Brief: Copy out all of the material exactly.

----------

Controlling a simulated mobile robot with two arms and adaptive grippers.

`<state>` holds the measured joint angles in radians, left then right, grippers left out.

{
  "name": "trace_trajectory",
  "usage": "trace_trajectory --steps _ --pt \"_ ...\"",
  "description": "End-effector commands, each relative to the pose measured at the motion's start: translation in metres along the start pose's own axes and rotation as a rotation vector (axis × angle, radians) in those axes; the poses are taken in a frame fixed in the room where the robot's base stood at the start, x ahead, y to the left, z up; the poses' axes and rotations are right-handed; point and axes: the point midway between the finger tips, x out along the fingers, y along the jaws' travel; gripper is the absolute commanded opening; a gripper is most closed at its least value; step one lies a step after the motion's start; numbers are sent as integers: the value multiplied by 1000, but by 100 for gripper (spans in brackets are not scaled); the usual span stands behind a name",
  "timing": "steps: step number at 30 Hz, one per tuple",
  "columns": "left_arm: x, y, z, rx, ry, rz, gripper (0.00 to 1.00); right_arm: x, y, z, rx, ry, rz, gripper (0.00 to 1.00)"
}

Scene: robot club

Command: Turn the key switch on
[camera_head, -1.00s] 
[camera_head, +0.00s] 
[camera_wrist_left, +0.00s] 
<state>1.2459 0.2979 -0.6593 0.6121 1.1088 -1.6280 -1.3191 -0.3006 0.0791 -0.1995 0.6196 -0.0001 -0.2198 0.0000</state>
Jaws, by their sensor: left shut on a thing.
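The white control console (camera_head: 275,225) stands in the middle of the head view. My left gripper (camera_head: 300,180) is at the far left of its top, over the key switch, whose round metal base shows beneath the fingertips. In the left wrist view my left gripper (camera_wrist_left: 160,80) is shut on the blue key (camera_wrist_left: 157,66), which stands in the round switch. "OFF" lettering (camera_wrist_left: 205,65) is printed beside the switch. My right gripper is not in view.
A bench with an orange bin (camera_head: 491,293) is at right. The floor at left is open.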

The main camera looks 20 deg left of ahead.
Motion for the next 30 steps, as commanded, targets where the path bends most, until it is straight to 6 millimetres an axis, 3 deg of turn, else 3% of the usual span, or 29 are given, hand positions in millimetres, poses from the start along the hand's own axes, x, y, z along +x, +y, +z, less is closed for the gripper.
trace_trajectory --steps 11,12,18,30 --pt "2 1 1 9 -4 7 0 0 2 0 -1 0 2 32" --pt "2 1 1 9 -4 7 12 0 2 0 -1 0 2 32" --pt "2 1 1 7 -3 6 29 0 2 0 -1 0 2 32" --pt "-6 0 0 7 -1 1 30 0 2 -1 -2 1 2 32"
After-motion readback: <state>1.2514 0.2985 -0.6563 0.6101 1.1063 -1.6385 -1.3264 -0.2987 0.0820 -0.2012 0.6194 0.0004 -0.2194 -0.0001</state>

----------

Task response:
Controlling a simulated mobile robot with two arms and adaptive grippers.

`<state>` holds the measured joint angles in radians, left then right, grippers left out.

{
  "name": "trace_trajectory",
  "usage": "trace_trajectory --steps _ --pt \"_ ...\"",
  "description": "End-effector commands, each relative to the pose measured at the motion's start: translation in metres along the start pose's own axes and rotation as a rotation vector (axis × angle, radians) in those axes; the poses are taken in a frame fixed in the room where the robot's base stood at the start, x ahead, y to the left, z up; the poses' axes and rotations are right-handed; point and axes: the point midway between the finger tips, x out along the fingers, y along the jaws' travel; gripper is the absolute commanded opening; a gripper is most closed at its least value; step one lies a step after the motion's start; numbers are sent as integers: the value multiplied by 1000, but by 100 for gripper (spans in brackets are not scaled); the usual span stands behind a name",
  "timing": "steps: step number at 30 Hz, one per tuple",
  "columns": "left_arm: x, y, z, rx, ry, rz, gripper (0.00 to 1.00); right_arm: x, y, z, rx, ry, rz, gripper (0.00 to 1.00)"
}

Scene: robot club

Command: Turn the key switch on
[camera_head, -1.00s] 
[camera_head, +0.00s] 
[camera_wrist_left, +0.00s] 
<state>1.2459 0.2979 -0.6593 0.6121 1.1088 -1.6280 -1.3191 -0.3006 0.0791 -0.1995 0.6196 -0.0001 -0.2198 0.0000</state>
Jaws, by their sensor: left shut on a thing.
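The white control console (camera_head: 275,225) stands in the middle of the head view. My left gripper (camera_head: 300,180) is at the far left of its top, over the key switch, whose round metal base shows beneath the fingertips. In the left wrist view my left gripper (camera_wrist_left: 160,80) is shut on the blue key (camera_wrist_left: 157,66), which stands in the round switch. "OFF" lettering (camera_wrist_left: 205,65) is printed beside the switch. My right gripper is not in view.
A bench with an orange bin (camera_head: 491,293) is at right. The floor at left is open.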

The main camera looks 20 deg left of ahead.
Motion for the next 30 steps, as commanded, targets where the path bends most, until it is straight to 6 millimetres an axis, 3 deg of turn, else 3% of the usual span, or 29 are given, hand positions in millimetres, poses from the start along the hand's own axes, x, y, z along +x, +y, +z, less is closed for the gripper.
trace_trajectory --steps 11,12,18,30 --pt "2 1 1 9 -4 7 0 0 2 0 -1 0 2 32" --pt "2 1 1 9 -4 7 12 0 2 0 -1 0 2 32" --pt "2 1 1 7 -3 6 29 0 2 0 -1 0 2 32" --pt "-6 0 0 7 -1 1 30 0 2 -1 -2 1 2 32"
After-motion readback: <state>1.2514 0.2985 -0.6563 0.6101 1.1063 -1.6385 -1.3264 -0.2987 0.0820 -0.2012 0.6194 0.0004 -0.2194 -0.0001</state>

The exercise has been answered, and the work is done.